Plausible, but is it true?
It’s hard to measure widespread leaf color change, of course. UNH once had a program where aerial photos were subjected to color analysis in an attempt to quantify foliage season and see whether climate change was affecting it, but funding ended and I don’t believe it has been kept up.
(ADDENDUM: Here’s a 2015 column talking about that research, which had ended several years earlier.)
However there is another historical source: A site called FoliageNetwork.com.
From 2008 through 2019, this site gathered reports and photos from volunteers and compiled them into a weekly foliage map. Unfortunately, they stopped doing it this year – not enough volunteers, the site says – but unlike all the other foliage trackers I can find, they have left up the old reports.

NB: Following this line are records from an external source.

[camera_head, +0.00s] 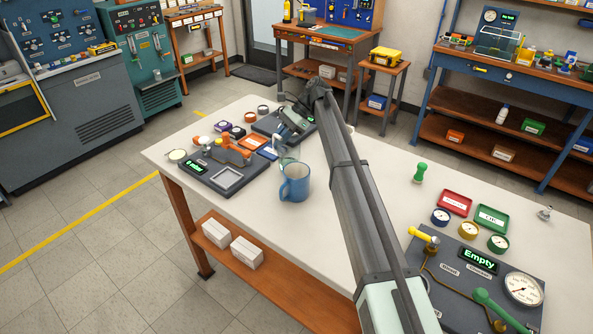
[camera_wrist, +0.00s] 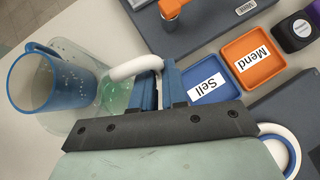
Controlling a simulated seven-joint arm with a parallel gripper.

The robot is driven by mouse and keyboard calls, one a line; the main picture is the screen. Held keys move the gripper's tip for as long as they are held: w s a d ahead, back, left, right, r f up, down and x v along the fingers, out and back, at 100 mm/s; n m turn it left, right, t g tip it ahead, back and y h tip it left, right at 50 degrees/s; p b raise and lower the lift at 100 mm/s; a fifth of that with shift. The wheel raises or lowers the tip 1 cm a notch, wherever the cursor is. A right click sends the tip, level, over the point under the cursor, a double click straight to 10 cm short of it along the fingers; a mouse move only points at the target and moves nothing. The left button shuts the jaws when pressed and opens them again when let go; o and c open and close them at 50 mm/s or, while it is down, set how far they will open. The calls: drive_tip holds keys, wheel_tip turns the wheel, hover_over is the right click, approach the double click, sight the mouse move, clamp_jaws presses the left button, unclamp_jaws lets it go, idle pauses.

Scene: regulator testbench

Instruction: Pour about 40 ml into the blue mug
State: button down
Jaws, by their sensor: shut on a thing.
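The blue mug (camera_head: 294,186) stands upright near the table's front edge, left of my arm. It also shows at the left of the wrist view (camera_wrist: 32,82), overlapping the clear jug. My gripper (camera_wrist: 172,84) is shut on the white handle of the clear jug (camera_wrist: 66,52). The jug has pale green liquid (camera_wrist: 114,96) inside.
A blue Sell tray (camera_wrist: 208,84) and an orange Mend tray (camera_wrist: 252,58) lie beside the gripper. A dark test panel (camera_head: 205,180) is left of the mug. A larger gauge panel (camera_head: 450,285) and a green stamp-like object (camera_head: 421,173) are right of my arm.

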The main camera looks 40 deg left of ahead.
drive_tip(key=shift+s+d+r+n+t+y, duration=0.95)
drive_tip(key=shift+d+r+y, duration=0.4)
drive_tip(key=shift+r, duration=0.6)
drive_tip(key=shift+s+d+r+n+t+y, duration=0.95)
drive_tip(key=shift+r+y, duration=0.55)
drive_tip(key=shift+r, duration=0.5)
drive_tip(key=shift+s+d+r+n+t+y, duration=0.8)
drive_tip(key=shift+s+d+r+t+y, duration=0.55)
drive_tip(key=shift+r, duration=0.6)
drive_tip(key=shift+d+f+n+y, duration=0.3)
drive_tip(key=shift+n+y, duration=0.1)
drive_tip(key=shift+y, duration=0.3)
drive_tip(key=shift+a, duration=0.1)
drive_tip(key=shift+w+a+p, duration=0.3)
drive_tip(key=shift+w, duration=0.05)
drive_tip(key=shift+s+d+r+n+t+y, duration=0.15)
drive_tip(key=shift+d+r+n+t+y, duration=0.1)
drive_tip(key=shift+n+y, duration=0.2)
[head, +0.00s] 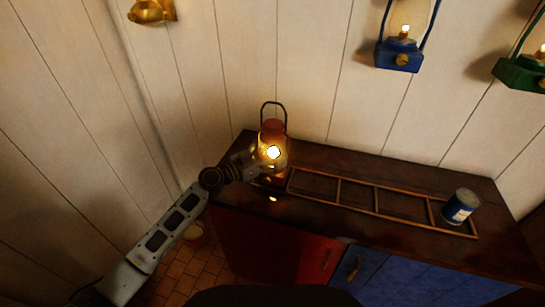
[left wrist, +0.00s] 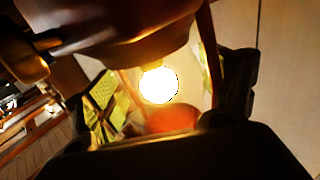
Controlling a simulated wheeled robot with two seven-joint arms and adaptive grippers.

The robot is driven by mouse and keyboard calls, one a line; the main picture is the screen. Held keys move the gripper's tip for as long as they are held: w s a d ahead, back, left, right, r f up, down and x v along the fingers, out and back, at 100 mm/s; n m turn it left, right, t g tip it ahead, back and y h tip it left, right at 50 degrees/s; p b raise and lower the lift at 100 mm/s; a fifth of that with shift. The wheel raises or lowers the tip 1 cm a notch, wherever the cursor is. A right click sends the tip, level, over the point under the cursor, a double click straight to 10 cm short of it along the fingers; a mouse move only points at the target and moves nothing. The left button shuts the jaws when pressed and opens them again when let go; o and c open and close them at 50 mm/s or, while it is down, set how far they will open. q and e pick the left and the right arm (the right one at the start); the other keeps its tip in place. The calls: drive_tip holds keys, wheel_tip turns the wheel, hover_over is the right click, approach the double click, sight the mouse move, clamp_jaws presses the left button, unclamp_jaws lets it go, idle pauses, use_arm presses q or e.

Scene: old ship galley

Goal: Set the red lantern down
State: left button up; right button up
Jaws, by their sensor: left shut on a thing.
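The red lantern (head: 272,131) is lit and upright at the left end of the dark wooden counter (head: 455,178). My left gripper (head: 257,162) reaches in from the left and is shut on the lantern. In the left wrist view the lantern's glowing bulb (left wrist: 159,85) shows between the two fingers (left wrist: 170,95). The lantern's base is partly hidden, and I cannot tell whether it touches the counter. My right gripper is not in view.
A wooden divider frame (head: 340,192) with several compartments lies on the counter. A blue can (head: 461,206) stands at its right end. Blue (head: 399,55) and green (head: 522,75) lanterns and a yellow one (head: 150,11) hang on the wall.

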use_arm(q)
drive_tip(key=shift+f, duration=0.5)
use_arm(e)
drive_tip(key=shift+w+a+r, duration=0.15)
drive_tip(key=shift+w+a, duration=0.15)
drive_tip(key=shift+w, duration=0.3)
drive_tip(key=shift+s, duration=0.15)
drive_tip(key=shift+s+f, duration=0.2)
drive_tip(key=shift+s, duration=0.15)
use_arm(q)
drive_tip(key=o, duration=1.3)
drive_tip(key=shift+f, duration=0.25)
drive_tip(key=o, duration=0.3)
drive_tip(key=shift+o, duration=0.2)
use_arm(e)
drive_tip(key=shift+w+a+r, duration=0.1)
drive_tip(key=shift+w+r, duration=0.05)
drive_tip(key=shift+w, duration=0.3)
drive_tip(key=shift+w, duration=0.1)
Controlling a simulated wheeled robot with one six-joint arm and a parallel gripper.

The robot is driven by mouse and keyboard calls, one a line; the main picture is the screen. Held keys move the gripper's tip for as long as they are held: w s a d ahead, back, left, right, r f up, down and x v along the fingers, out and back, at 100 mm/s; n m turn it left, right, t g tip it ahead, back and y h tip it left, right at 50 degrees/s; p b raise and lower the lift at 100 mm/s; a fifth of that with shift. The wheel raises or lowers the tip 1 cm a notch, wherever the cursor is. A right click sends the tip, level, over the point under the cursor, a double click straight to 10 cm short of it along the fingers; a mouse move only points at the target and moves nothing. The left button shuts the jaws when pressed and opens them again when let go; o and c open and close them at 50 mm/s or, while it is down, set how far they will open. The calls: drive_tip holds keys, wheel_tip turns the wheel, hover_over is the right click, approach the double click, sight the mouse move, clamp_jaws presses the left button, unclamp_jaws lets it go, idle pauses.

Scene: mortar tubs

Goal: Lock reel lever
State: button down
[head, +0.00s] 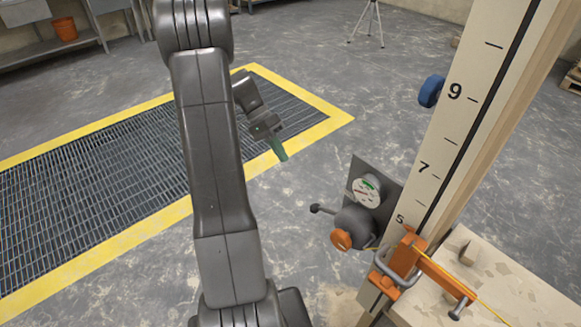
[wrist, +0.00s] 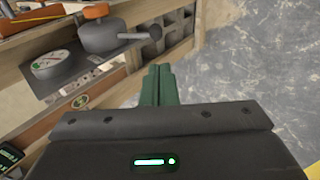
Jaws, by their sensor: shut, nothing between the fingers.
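The dark grey reel (head: 357,222) sits on a dark plate (head: 390,178) at the foot of the tall numbered board. Its lever (head: 318,209) sticks out to the left and ends in a dark ball knob. An orange knob (head: 341,240) is on the reel's front. In the wrist view the reel (wrist: 108,36) is at upper left, with its lever (wrist: 151,32) pointing right. My gripper (head: 281,156) is shut and empty, up and left of the lever in the head view and apart from it. Its green fingers (wrist: 157,80) are together in the wrist view.
A round gauge (head: 367,191) is on the plate beside the reel. An orange clamp (head: 405,258) with a metal handle stands right of it. A blue wheel (head: 431,91) is on the board's edge. A yellow-edged floor grate (head: 90,150) lies left; bare floor lies between.

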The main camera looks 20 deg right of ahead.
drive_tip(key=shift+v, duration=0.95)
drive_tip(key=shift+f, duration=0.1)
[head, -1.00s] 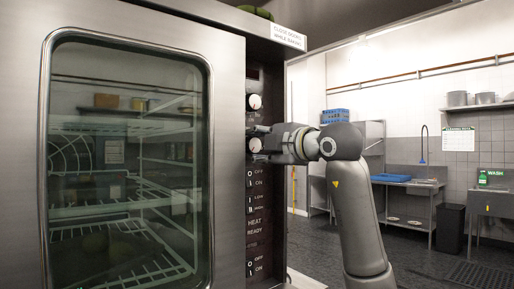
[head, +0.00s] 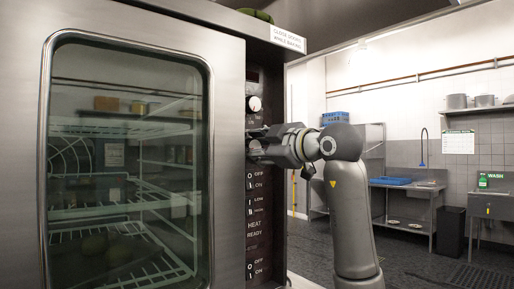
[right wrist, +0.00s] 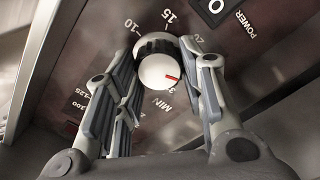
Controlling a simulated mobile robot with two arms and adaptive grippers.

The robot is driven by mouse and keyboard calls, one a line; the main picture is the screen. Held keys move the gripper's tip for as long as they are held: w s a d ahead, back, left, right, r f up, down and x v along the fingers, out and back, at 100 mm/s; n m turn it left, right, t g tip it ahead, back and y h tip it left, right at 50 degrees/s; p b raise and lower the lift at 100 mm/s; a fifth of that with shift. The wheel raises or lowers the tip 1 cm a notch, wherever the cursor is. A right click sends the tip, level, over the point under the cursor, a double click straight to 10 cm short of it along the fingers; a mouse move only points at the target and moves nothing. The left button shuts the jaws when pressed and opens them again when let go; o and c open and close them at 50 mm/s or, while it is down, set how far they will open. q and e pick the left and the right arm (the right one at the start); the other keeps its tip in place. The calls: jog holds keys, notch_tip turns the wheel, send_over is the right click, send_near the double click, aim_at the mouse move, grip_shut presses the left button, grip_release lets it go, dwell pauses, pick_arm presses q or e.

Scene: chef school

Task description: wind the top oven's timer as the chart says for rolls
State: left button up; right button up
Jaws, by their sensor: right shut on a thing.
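The top oven (head: 228,60) fills the left of the head view, its glass door closed. Its dark control panel runs down the right side. My right gripper (head: 262,143) is at the panel, below a white upper knob (head: 254,104). In the right wrist view my right gripper (right wrist: 160,72) is shut around the timer knob (right wrist: 155,68), a finger on each side. The knob is white-faced with a dark rim and a red mark. Around it I read 10, 15, 20 and MIN. The red mark points to the picture's right; its exact value is unclear. My left gripper is not in view.
Switches marked off and on sit below the gripper on the panel. A green-headed wall sheet (head: 459,143) hangs at the back right, too small to read. Sinks, a blue tray (head: 390,181) and a dark bin (head: 451,230) stand behind. The floor to the right is open.

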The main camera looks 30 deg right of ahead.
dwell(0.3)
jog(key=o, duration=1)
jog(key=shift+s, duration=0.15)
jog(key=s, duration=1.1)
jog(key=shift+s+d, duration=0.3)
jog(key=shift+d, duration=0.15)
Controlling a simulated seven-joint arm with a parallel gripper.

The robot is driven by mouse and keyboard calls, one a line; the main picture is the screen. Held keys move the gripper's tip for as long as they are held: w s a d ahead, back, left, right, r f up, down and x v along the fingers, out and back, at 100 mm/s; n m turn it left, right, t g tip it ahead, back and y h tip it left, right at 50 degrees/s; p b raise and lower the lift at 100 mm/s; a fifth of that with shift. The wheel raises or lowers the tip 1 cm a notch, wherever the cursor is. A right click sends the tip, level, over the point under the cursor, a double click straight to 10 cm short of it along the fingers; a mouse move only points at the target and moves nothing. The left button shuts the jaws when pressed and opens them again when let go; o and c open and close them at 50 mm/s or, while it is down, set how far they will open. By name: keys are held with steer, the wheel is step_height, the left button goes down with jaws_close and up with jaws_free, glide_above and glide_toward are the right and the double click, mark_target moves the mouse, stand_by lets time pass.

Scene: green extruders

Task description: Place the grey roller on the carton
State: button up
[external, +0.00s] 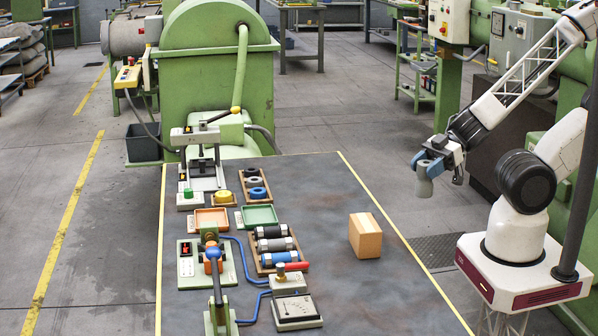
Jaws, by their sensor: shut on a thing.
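The carton (366,237) is a tan-orange box standing on the right half of the table. It is below and to the left of my gripper, apart from it, and its top is bare.
The wooden rack (254,262), an orange tray (212,219) and a green tray (258,217) are on the table's left half. A lever fixture (212,262) and a block with a gauge plate (297,308) stand nearer. The table around the carton is clear.

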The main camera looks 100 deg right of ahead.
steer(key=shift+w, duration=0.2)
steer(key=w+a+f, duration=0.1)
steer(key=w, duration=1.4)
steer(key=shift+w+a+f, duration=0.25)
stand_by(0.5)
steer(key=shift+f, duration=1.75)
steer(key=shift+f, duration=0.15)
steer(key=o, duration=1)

So the Monitor downloaded the 10 most recent years to see what their volunteers said about leaf color in the general Concord area in the weekly report closest to Sept. 29.
The result?
Last year Foliage Network said we were on the border of moderate to low color change; the four years prior to that we were low color or even very low, with southern New Hampshire still green; the three years before that (2012 through 2014) we were showing moderate color and high color was just up the road; while 2011 was low and 2010 was moderate bordering on high.
Because we don’t have a 2020 report we can’t know how Foliage Network would judge this year but I’d say it’s definitely moderate, bordering on high. There are a lot of bright leaves out there.
If so, we’re changing color earlier than in six of the last 10 years and at roughly the same time as the other four.
So now if somebody tells you that leaves are changing earlier than usual, you have an answer: “That is 60 percent correct.”